# [Dataset records]
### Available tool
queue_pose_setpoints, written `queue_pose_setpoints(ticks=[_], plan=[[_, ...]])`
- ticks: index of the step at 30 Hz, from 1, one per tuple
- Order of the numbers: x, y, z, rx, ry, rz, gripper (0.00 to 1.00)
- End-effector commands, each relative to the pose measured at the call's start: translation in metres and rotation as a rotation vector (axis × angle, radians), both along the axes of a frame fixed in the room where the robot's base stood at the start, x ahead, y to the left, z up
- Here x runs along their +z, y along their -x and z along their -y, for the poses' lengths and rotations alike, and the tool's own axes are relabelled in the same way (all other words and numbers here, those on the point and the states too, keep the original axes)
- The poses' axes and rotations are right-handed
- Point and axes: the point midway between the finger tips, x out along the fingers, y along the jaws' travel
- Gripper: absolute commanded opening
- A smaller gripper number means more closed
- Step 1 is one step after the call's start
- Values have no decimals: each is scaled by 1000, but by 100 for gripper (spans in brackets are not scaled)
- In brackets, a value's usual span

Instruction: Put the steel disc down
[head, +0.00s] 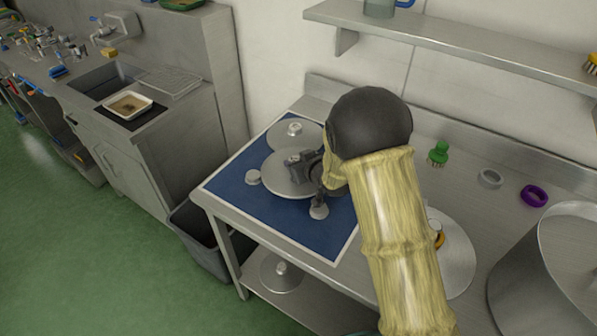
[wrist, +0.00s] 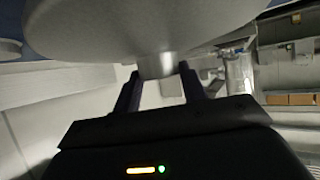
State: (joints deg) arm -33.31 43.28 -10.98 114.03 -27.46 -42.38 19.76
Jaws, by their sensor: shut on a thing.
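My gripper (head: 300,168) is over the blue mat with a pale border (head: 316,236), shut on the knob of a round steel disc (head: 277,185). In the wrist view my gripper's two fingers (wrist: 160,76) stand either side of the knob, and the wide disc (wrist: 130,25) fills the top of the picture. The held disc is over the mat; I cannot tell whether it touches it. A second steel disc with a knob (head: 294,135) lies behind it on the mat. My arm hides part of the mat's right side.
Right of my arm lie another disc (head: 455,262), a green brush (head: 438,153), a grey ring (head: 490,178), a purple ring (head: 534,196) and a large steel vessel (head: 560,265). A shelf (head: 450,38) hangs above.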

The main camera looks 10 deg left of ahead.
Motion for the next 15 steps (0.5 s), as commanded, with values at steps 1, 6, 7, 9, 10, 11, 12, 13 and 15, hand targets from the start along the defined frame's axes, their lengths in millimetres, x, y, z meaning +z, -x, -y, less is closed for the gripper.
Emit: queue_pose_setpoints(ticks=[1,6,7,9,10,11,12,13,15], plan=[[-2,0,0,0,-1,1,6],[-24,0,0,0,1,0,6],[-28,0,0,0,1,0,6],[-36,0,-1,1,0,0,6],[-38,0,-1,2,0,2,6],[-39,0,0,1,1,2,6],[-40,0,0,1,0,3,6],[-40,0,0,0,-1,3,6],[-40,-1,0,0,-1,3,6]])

---

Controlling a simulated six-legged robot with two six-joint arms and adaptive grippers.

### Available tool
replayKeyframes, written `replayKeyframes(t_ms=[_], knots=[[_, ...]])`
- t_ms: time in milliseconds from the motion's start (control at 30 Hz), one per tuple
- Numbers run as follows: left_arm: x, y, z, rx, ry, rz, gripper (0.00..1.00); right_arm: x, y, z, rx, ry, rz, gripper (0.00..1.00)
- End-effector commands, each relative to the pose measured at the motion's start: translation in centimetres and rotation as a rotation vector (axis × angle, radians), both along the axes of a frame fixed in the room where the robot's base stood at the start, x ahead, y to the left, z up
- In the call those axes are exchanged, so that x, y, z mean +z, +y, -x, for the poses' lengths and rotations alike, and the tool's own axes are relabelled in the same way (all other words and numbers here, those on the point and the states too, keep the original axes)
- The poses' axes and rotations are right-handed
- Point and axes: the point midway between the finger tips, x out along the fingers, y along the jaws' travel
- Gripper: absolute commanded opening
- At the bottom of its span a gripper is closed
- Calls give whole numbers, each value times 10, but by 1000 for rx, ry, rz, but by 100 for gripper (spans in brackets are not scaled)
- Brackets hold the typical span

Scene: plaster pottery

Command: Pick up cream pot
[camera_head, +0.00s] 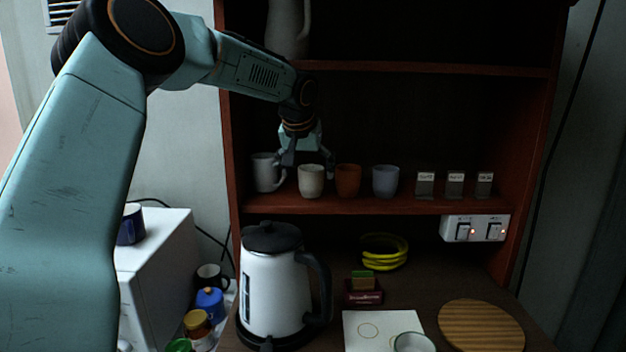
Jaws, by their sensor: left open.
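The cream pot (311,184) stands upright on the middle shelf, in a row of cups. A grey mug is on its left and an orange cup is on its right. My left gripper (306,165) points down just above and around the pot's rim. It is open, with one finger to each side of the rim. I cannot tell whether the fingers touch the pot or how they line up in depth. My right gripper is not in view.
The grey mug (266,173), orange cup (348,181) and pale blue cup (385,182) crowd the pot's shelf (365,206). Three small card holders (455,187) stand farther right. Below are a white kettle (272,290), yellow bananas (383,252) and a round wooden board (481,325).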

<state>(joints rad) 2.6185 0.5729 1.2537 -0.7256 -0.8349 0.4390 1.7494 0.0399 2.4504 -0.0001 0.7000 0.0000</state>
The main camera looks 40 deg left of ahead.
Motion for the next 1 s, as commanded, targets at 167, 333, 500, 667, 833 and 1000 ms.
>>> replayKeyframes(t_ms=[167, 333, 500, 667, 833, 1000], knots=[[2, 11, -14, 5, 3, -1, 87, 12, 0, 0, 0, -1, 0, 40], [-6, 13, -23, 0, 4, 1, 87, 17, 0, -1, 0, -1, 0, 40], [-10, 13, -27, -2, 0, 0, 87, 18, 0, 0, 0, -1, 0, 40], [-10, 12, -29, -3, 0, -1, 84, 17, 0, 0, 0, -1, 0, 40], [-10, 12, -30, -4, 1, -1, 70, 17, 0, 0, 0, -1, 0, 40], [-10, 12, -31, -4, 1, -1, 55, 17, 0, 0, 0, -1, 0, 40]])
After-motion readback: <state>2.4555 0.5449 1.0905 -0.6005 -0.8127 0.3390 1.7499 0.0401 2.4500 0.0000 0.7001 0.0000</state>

* * *

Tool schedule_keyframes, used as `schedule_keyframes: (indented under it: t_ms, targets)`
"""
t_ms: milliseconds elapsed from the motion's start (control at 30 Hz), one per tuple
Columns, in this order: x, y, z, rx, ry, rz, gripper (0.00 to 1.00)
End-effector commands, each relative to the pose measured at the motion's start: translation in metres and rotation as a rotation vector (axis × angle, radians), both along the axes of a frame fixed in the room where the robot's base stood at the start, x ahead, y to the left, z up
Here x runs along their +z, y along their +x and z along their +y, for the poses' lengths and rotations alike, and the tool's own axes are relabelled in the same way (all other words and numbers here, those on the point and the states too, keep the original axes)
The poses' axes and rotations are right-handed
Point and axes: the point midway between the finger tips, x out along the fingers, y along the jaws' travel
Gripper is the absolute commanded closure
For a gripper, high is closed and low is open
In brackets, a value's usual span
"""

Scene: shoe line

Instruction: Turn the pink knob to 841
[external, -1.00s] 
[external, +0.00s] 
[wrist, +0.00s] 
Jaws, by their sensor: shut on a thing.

# [What to do]
Retype only the lines above from the one with "- Brackets hold the typical span" through the one with "[camera_head, +0.00s]", exactly and with both ends. Images stay out.

# [Exercise solution]
- Brackets hold the typical span

Scene: plaster pottery

Command: Pick up cream pot
[camera_head, +0.00s] 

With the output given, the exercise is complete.